Un día miro la agenda y se me ocurre que puedo acercarme a celebrar el carnaval en los mundos resbaladizos del Super Mario Cars, disfrazado de avatar. Para llegar al reino Champiñón no tengo más que tomar el Thalys a París y pedirle a Eduardo y Laura que pongan la consola. Ni eso, en realidad, porque la consola está puesta a priori.

(Decir «consola» en lugar de la marca que la industria ha escogido para ella le pone a uno más años que dejarse barba. Dentro de poco será tan antiguo hablar de estas consolas como de las otras).

Apenas he terminado de admirar la edición de greguerías de Ramón que ha hecho Laura para la colección de clásicos de Garnier cuando me encuentro, no sé cómo, con un mando en las manos. Echamos el domingo recorriendo a toda mecha unos espacios insólitos que al propio Ramón Gómez de la Serna —que fantaseó con una playa llena de pisapapeles y un pueblo habitado exclusivamente por muñecas de cera— lo habrían dejado cortado y tartamudeante. El desierto de los quesos. Mansión fantasma con un bypass de scalextric. La venganza de los raviolis aztecas. San Francisco a vista de Lego. El circulito de Montecarlo. 2001, odisea en el Imaginarium. Pero yo apenas alcanzo a fijarme en estos decorados de delirio, ocupado como estoy en perder todas las carreras disfrazado —virtualmente— de Shy Guy y montado en una motocicleta loquísima. Cuando al fin nos vamos a dormir, cerca de las dos de la mañana, cierro los ojos y veo una bola de discoteca.

Al día siguiente nos pasamos del tirón varias pantallas, pero esta vez en el mundo físico. Deriva situacionista en torno a la colegiata acribillada. Jeremiada académica. Duelo de titanes con tofu. Submarinismo boulevardier. Carrera de relevos por Gibert Joseph. Supermario Metropolitain.
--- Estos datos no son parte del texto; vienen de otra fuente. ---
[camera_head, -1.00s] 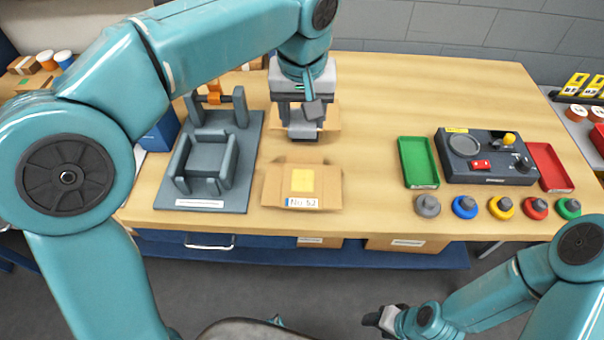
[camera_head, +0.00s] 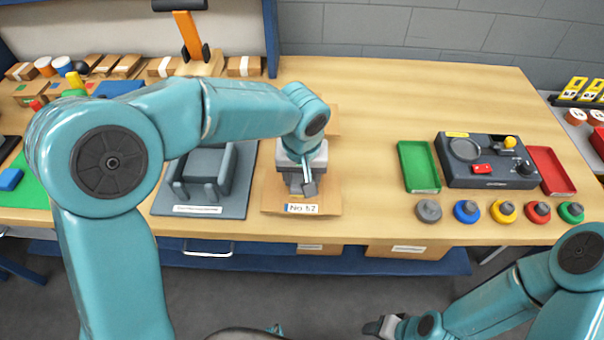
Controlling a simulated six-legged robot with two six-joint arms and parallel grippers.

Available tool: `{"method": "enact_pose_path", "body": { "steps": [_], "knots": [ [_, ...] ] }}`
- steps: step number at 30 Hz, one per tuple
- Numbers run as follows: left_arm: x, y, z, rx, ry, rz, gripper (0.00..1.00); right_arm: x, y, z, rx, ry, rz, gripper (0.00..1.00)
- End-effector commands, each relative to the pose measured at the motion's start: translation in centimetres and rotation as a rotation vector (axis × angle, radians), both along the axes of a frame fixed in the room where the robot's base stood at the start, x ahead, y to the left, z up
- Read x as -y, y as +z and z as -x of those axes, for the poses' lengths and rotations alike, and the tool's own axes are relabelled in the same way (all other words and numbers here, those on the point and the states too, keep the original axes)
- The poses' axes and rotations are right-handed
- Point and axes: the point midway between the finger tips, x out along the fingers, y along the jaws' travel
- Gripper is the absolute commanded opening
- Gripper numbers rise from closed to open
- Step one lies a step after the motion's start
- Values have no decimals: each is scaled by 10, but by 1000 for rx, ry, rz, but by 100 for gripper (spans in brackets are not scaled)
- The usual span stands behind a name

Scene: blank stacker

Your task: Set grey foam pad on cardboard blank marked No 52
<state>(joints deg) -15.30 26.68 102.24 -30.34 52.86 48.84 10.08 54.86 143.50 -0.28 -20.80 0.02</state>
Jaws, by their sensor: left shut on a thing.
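The cardboard blank (camera_head: 271,196) lies on the table near its front edge, right of the grey fixture, with a white label (camera_head: 301,208) reading No 52. My left gripper (camera_head: 303,188) is lowered over the middle of this blank. It is shut on the grey foam pad, which is mostly hidden by the gripper; I cannot tell whether the pad touches the blank. My right gripper (camera_head: 382,327) is low at the bottom of the view, in front of the table and away from the blank; its fingers are too small and dark to read.
The grey fixture (camera_head: 240,185) stands close left of the blank, partly behind my left arm. A green tray (camera_head: 418,166), a control box (camera_head: 487,170), a red tray (camera_head: 549,170) and several coloured knobs (camera_head: 466,209) are at the right. The table between blank and green tray is clear.

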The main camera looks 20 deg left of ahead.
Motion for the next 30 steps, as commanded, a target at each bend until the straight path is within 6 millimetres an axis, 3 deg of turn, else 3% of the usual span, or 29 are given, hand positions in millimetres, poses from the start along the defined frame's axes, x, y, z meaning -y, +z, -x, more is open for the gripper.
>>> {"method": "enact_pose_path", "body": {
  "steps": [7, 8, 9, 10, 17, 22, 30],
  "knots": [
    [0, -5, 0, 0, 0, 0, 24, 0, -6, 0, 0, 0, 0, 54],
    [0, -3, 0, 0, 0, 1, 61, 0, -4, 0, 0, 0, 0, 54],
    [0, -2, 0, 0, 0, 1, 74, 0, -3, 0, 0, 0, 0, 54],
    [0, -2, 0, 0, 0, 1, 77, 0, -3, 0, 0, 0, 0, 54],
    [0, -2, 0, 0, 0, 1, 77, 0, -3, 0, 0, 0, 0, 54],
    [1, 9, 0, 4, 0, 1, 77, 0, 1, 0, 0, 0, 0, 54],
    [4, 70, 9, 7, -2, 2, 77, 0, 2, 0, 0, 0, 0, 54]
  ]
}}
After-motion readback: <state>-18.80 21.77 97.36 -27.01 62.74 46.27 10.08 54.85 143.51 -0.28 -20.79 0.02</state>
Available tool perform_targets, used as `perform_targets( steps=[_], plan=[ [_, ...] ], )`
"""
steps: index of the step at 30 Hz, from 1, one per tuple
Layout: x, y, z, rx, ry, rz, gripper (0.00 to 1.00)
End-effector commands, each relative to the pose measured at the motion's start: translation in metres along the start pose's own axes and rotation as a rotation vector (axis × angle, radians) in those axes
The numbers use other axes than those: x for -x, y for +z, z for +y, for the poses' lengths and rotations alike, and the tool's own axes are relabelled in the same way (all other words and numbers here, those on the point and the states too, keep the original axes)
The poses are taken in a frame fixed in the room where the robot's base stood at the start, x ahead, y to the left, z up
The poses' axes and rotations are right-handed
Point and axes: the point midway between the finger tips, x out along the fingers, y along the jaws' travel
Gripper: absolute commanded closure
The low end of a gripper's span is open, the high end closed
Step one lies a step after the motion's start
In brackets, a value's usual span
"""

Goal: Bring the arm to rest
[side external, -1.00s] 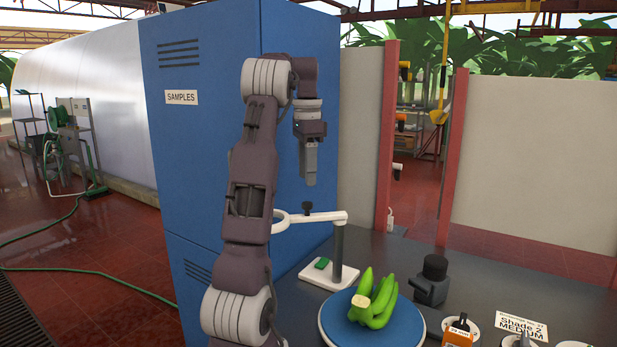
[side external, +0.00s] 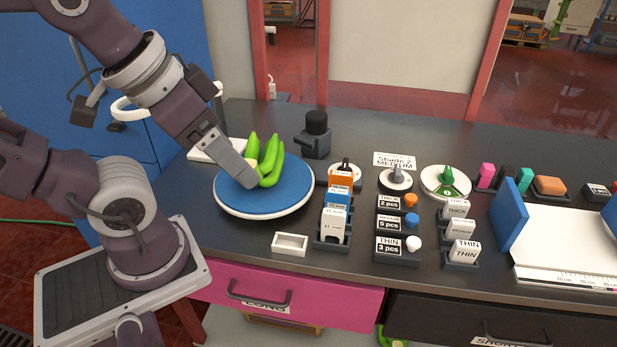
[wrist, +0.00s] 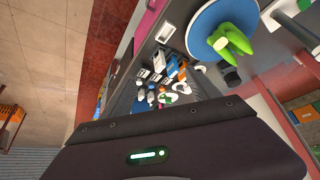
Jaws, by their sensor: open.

Y al hacer transbordo en Châtelet pasamos por un puesto de fruta.

—¿Has visto qué pinta más estupenda tienen esos aguacates? —le digo a Eduardo.

—Me va que eran de plástico.

Paro en corto, driblo y centro el balón:

—Yo creía que todos los aguacates eran de plástico.

—De hecho —remata él—, alguno todavía no se ha enterado de que si abres el hueso sale una sorpresa de Kinder Sorpresa.